Based on the numbers, Visa is a fantastic company and one that I want to own for the long term. The trend in financial transactions is still a further move towards a cashless society which will continue to push Visa's future growth. Visa should also be fairly recession-resistant from any slowdown as they make money on the transactions processed on their network. As the global population continues to move to credit/debit cards, the overall transaction volumes are still likely to grow for Visa as less cash is used and people push more of their transactions onto Visa's network.
While the current valuation is high, it doesn't appear to be overly excessive at the moment. Assuming that growth plays out as forecast here Visa is still likely to generate 10%+ annualized returns which is solid. Although investors must be willing to potentially give up some of those returns in the future due to valuation compression that will inevitably come. However, the wonderful thing about a company like Visa is that given enough time its growth can fix a purchase at a slightly elevated valuation.

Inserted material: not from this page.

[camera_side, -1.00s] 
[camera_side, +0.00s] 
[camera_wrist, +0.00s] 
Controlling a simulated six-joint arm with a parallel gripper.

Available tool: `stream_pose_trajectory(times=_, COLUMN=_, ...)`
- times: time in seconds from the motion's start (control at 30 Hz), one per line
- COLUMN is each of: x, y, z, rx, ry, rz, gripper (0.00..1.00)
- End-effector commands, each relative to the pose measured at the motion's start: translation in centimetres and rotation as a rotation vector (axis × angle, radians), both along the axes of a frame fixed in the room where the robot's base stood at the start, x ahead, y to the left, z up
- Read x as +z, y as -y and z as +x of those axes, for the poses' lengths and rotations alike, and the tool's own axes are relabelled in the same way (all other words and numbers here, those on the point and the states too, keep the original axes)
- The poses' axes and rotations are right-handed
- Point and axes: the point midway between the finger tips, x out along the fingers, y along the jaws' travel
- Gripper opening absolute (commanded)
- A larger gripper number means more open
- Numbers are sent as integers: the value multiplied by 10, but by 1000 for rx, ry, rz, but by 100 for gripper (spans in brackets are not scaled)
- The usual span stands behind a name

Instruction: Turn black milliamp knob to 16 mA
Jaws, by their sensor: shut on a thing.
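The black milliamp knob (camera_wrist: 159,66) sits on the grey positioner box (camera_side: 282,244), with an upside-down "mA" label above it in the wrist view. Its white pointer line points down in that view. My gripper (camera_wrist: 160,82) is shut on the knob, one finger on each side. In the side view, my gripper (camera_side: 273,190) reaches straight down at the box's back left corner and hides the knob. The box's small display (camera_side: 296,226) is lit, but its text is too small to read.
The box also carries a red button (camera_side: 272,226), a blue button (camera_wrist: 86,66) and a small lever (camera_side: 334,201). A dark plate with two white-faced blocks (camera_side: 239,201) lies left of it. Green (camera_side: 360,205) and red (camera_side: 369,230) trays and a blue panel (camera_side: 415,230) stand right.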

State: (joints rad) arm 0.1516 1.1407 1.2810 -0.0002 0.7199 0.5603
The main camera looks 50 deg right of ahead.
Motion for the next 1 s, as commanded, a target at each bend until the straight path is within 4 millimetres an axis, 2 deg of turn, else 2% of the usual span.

Due to Visa's current yield around 0.75%, it's likely more suited for younger investors that have decades of compounding ahead of them to truly take advantage of the dividend growth potential that Visa has.
If I didn't already have a position in Visa, I'd be tempted to initiate one around the current price of $134. However, since I've already got some exposure to Visa's growth, I'm willing to be more selective for opportunities to increase my stake and am eyeing a purchase around $120 or less.
I am not a financial professional. Please consult an investment advisor and do your own due diligence prior to investing. Investing involves risks. All thoughts/ideas presented in this article are the opinions of the author and should not be taken as investment advice.
Disclosure: I am/we are long V. I wrote this article myself, and it expresses my own opinions. I am not receiving compensation for it (other than from Seeking Alpha). I have no business relationship with any company whose stock is mentioned in this article.